Afghanistan’s ‘Dalits’

THE explosions in the Sayed-ul-Shuhada high school in western Kabul on Saturday last week killed over 60 people while more than 150 were injured. Most of the victims were young girls, aged 13 to 18 years, who were attending the afternoon shift of the school that catered exclusively to the Shia Hazara community in Afghanistan. The Afghan Taliban’s condemnation of the attack was, to my mind, plausible though their claim that it was the handiwork of the militant Islamic State group working in concert with the Afghan government was clearly an attempt to hold the government responsible and perhaps understandable as a riposte to the government’s claim that the Taliban were responsible.

While the Taliban did not carry out this attack there is no doubt that given their Deobandi and Salafi beliefs they regard the Hazaras as heretics. What is even more tragic is that not just the Taliban but every ethnic or religious community in Afghanistan perceives the Hazaras in the same way.

The Hazaras constitute around nine per cent of the Afghan population though some claim a much larger percentage. They are theoretically descendants of the Changez Khan Mongols who settled in Afghanistan during the Mongol forays into South Asia. From the start, however, it seems that they had a lowly status and up to the 19th century, they could be sold and bought as slaves. Their persecution was particularly bad during the reign in Kabul of Amir Abdur Rehman who ruled from 1880 to 1901. He is better known for having negotiated the agreement with the British to demarcate and recognise the Durand Line as the border between Afghanistan and British India.
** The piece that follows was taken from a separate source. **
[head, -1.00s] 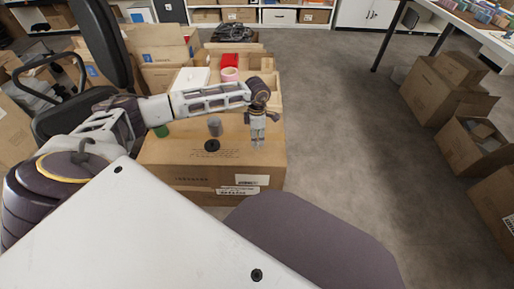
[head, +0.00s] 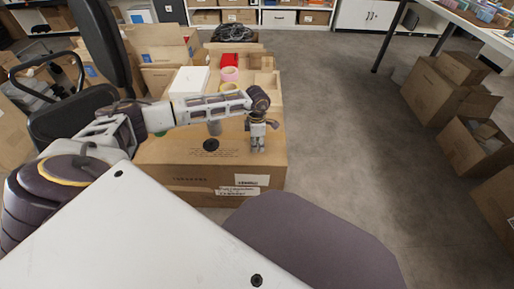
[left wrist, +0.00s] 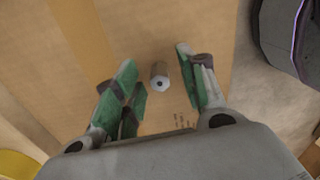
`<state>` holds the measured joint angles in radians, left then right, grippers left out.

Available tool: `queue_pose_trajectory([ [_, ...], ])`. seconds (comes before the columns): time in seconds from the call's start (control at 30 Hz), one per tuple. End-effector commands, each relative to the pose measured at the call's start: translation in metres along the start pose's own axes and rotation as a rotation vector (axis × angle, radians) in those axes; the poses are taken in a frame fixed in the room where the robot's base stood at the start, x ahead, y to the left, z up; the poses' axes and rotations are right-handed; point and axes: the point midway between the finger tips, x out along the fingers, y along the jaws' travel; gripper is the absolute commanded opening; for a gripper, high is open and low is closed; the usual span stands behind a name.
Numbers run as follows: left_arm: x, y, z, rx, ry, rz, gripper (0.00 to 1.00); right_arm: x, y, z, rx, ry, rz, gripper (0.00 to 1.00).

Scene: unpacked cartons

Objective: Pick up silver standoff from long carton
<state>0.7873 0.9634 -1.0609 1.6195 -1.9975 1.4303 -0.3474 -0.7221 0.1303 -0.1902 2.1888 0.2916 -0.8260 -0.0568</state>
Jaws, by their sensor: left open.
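The silver standoff (left wrist: 160,75) is a small metal cylinder with a dark hole in its end, on the top of the long carton (left wrist: 130,25). In the head view the long brown carton (head: 205,182) lies below my left arm; I cannot make out the standoff there, near the gripper. My left gripper (head: 258,150) is open, pointing down at the carton's right part. In the left wrist view its green-padded fingers (left wrist: 157,63) are apart, with the standoff seen between them and touching neither. My right gripper is not in view.
Behind are a white box (head: 190,81), a pink tape roll (head: 229,74) and a red box (head: 237,61). Open cartons (head: 470,147) stand at right; the floor between is clear.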

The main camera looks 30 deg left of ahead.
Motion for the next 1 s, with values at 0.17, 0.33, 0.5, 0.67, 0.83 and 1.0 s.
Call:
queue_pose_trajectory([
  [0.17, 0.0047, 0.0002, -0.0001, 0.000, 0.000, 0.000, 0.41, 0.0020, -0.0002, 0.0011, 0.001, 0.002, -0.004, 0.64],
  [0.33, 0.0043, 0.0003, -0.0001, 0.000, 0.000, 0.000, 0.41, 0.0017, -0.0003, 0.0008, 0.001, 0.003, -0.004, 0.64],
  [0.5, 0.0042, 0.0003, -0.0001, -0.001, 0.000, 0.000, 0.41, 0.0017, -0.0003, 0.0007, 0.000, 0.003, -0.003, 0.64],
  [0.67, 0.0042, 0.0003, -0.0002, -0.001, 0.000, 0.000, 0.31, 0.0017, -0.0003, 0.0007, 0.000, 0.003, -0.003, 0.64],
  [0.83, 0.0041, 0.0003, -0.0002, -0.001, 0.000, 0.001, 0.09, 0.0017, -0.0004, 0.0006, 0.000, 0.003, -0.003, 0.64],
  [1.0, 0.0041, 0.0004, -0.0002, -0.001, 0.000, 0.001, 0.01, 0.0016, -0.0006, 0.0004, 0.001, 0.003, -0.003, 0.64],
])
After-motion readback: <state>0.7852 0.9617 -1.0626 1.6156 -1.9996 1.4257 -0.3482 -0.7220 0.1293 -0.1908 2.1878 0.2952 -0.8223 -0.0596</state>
The Hazaras could no longer be slaves but their status was that of serfs condemned to perform only menial tasks.

The New York Times in reporting on the school attack talked of it as “a foreshadowing of what is to come” meaning the deterioration of the security situation. This is unfortunately true but even more important is the fact that to all Afghans, be they Pakhtuns, Tajiks, Uzbeks, Turkmen or Baloch, the Hazaras deserve no better.

The prospects are limited for Hazaras.

For the Taliban, this general Afghan contempt for the Hazaras is compounded many times by the role the Hazaras played in partnership with Uzbek opponents of Gen Rashid Dostum in 1997 massacring the Taliban trapped in Mazar-i-Sharif after their abortive effort to take over the city. More than 5,000 Taliban died mostly at the hands of the forces of Hizb-i-Wahdat, the Hazara political and military party. It is unlikely but even if there is some sort of reconciliation between the Taliban and other Afghan parties, the Hazaras cannot expect to escape the revenge the Taliban, who have long memories, will take.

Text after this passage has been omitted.